start The data

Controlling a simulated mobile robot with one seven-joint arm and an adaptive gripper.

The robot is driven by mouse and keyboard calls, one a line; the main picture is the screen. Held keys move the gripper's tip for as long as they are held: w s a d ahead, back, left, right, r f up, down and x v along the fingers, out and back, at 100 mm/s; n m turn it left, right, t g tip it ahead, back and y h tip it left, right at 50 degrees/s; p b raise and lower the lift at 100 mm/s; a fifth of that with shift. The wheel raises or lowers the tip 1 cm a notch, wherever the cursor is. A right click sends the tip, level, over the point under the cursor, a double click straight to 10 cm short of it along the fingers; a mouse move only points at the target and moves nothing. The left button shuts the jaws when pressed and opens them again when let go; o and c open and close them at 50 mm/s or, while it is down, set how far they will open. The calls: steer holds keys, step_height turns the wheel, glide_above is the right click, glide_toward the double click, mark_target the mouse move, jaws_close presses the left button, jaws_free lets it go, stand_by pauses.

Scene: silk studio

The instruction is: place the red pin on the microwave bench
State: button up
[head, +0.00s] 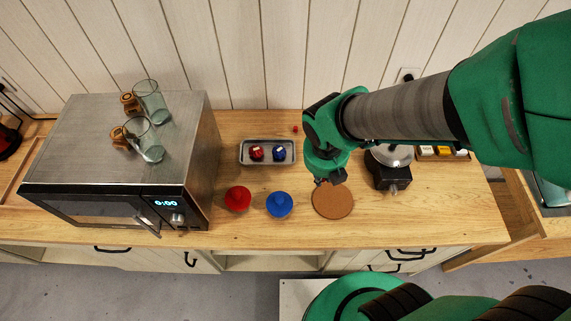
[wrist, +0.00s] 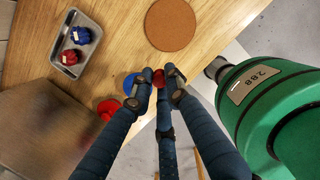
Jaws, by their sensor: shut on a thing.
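My gripper (head: 322,181) is low over the bench, at the left edge of the cork mat in the head view. In the wrist view its dark blue fingers (wrist: 160,84) are closed around a small round dark red thing, the red pin (wrist: 172,74); most of it is hidden by the fingers. In the head view I cannot make out the pin in my gripper. The microwave bench (head: 400,220) is a light wood top with the microwave (head: 120,140) on its left. I cannot tell whether the pin touches anything below.
A red cushion-like dome (head: 238,198) and a blue one (head: 279,205) stand left of the cork mat (head: 333,201). Behind them is a grey tray (head: 267,163) with red and blue pieces. A black and silver appliance (head: 392,170) stands right. Glass jars (head: 149,101) top the microwave.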

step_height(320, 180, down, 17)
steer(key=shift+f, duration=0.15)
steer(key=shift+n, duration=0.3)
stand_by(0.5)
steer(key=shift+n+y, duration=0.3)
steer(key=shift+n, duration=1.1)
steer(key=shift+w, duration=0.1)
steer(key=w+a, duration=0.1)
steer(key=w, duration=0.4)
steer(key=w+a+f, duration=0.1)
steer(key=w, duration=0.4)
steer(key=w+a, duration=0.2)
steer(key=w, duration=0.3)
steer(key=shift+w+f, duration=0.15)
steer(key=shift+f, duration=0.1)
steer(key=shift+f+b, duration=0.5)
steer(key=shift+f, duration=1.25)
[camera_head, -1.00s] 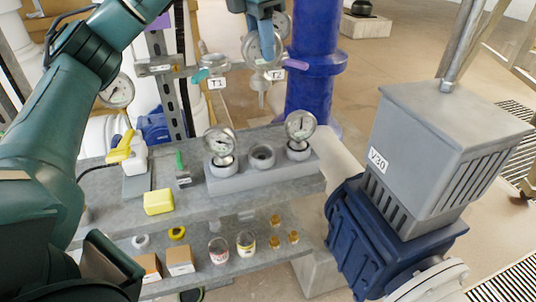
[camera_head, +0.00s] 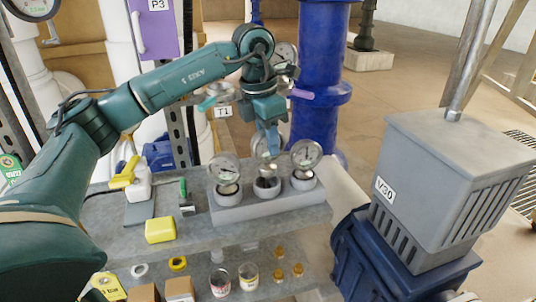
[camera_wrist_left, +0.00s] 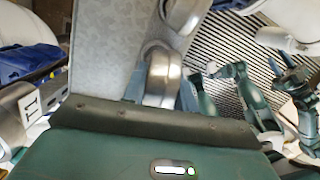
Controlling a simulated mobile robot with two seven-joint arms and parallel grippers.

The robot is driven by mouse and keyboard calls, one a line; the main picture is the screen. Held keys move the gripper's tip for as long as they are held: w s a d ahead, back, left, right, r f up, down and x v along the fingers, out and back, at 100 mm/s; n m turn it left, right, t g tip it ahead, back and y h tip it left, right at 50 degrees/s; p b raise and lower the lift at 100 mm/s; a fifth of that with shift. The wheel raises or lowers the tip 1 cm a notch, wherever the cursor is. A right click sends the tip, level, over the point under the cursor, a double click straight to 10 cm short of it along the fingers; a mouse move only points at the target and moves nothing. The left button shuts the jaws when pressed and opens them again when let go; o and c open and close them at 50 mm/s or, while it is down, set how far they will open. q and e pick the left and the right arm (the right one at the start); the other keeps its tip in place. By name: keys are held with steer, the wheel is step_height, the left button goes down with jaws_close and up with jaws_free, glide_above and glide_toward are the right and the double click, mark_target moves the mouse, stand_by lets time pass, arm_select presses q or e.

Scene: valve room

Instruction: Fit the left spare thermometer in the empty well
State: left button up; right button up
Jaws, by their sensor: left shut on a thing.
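My left gripper (camera_head: 266,138) is above the middle of the grey block (camera_head: 240,212), shut on the spare thermometer (camera_head: 261,150). The thermometer's dial is mostly hidden by the fingers. Its lower end is at or just above the middle well (camera_head: 267,187); I cannot tell how deep it sits. In the left wrist view the held dial (camera_wrist_left: 160,75) shows edge-on between the fingers. The left well holds a thermometer (camera_head: 225,169), and the right well holds another (camera_head: 306,154). My right gripper is not seen.
A rack ring (camera_head: 218,91) above the T1 label (camera_head: 223,112) looks empty. Another dial (camera_head: 286,52) is partly behind my wrist. A yellow block (camera_head: 160,230) lies on the bench at left. The grey V30 actuator (camera_head: 455,155) stands at right.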

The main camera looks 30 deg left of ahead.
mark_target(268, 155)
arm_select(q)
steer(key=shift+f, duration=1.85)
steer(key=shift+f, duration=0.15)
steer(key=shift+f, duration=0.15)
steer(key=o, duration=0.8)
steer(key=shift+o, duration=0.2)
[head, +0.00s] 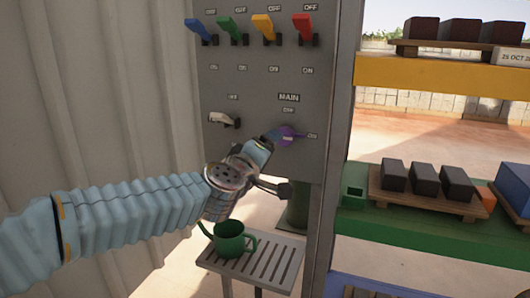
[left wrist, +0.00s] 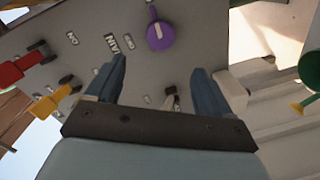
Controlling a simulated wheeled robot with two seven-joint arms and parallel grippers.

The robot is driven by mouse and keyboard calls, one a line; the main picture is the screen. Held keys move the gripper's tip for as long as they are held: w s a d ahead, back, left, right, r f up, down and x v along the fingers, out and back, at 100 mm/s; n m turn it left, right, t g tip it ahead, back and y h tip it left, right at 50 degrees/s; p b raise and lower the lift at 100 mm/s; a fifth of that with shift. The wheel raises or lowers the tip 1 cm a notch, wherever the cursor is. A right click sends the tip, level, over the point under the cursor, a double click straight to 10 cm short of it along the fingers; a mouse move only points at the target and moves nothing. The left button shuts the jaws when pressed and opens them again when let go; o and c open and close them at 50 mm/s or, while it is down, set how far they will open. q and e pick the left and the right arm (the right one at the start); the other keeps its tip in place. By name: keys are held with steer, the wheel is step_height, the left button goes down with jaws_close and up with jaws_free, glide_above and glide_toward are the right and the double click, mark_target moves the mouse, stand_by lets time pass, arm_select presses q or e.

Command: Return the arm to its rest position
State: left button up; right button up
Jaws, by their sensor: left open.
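My left arm reaches in from the left in the head view. My left gripper (head: 268,160) is at the grey control panel (head: 225,85), close to the purple MAIN knob (head: 287,138). The knob's pointer is toward the label on its right. In the left wrist view my left gripper (left wrist: 160,68) is open, with nothing between its dark blue fingers. The purple knob (left wrist: 160,36) shows beyond the fingertips, apart from them in that picture. My right gripper is in neither view.
Blue, green, yellow and red levers (head: 305,26) line the panel's top. A white lever (head: 222,119) is below. A green watering can (head: 230,240) stands on a slatted stand (head: 275,268) under my arm. Shelves with dark blocks (head: 425,180) are right. A corrugated wall (head: 90,90) is left.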

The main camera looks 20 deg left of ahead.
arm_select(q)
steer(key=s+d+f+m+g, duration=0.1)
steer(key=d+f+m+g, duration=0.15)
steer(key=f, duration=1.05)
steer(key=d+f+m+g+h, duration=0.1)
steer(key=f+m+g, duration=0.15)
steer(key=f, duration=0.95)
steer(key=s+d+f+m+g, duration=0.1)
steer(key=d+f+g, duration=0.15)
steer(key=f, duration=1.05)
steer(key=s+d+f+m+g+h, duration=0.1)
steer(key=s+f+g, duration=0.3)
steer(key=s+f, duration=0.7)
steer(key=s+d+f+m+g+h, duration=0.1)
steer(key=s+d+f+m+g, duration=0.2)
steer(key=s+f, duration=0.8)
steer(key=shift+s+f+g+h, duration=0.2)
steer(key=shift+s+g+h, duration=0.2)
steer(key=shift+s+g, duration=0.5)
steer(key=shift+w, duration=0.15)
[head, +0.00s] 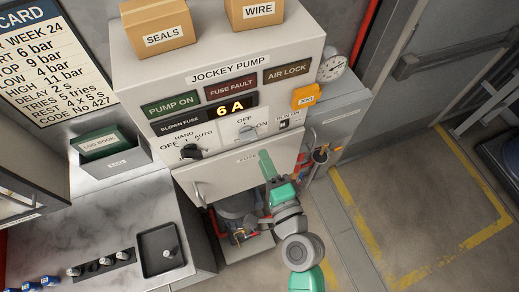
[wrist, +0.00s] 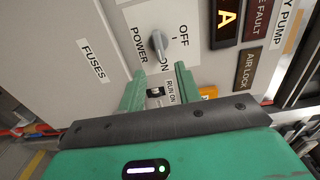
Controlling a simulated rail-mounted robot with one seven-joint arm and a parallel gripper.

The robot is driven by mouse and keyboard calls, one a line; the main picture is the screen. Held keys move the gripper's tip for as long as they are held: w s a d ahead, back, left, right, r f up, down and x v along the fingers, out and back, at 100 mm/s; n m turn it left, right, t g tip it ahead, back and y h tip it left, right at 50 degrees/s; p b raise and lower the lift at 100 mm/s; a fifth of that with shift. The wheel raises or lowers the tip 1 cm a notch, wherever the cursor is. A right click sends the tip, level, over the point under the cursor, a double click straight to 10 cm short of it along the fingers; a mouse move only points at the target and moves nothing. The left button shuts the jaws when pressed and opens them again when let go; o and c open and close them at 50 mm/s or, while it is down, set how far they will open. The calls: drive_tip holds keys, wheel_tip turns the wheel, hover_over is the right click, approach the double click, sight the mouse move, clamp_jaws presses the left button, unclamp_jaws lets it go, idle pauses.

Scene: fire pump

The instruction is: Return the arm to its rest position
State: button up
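My gripper (head: 266,160) is green and stands in front of the lower right of the jockey pump panel (head: 228,70), by the fuses door (head: 225,178). In the wrist view my gripper (wrist: 160,78) has its two green fingers apart with nothing between them. The grey power knob (wrist: 160,50) and the small run-on switch (wrist: 155,91) show beyond and between the fingers. I cannot tell whether a fingertip touches the panel. My arm reaches in from the lower right of the head view.
The panel display (head: 231,107) reads 6 A. Boxes marked seals (head: 159,28) and wire (head: 252,12) stand on top. A marble counter (head: 110,215) with a dark tray (head: 160,249) lies at lower left. Open floor (head: 430,190) lies to the right.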

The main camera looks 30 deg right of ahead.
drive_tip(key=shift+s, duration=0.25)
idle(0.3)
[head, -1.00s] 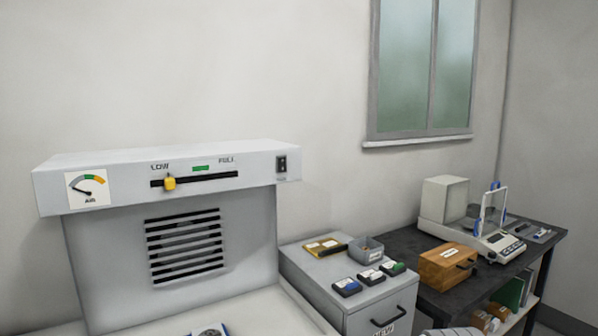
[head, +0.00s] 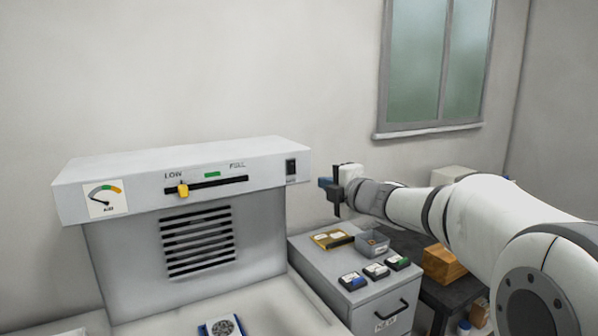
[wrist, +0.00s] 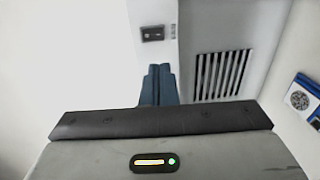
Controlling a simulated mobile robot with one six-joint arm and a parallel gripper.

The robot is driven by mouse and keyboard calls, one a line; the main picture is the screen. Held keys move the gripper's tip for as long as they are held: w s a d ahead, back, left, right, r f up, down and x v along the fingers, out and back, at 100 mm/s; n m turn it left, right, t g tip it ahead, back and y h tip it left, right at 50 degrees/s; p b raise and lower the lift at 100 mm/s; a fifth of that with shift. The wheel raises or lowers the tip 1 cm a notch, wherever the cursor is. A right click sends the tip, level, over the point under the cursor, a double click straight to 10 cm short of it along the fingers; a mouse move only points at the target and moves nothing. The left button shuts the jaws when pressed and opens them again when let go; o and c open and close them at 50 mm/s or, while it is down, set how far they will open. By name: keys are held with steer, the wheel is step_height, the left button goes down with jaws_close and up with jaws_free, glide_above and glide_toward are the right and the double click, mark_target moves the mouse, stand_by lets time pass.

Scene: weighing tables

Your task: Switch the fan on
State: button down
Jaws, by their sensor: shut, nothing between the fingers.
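The black rocker switch (head: 291,168) sits at the right end of the grey hood's front panel (head: 140,193). It also shows in the wrist view (wrist: 153,34), beyond my fingertips. I cannot tell which way the rocker is tipped. My gripper (head: 323,183) is shut and empty, just right of the switch and apart from it. Its blue fingers (wrist: 159,70) are together in the wrist view. The yellow slider knob (head: 183,190) stands near LOW. The air gauge (head: 105,199) has its needle toward the left. The slatted vent (head: 198,242) is below the panel.
A grey drawer cabinet (head: 345,301) stands right of the hood, with a grey bin (head: 372,245), a yellow-brown tray (head: 332,239) and small labelled boxes on top. A wooden box (head: 440,264) is on the dark table behind my arm. A blue-white device (head: 222,327) lies on the hood's worktop.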

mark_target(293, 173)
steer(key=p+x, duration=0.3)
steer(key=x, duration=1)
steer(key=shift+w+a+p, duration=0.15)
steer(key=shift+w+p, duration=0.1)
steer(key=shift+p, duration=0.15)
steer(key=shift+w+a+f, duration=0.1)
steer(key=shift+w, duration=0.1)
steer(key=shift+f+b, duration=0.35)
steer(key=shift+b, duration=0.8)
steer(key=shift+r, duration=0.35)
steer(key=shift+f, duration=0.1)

end The data

*Task brief:*
Report only the count of lines that include the string "position".

*Response for this exercise:*
2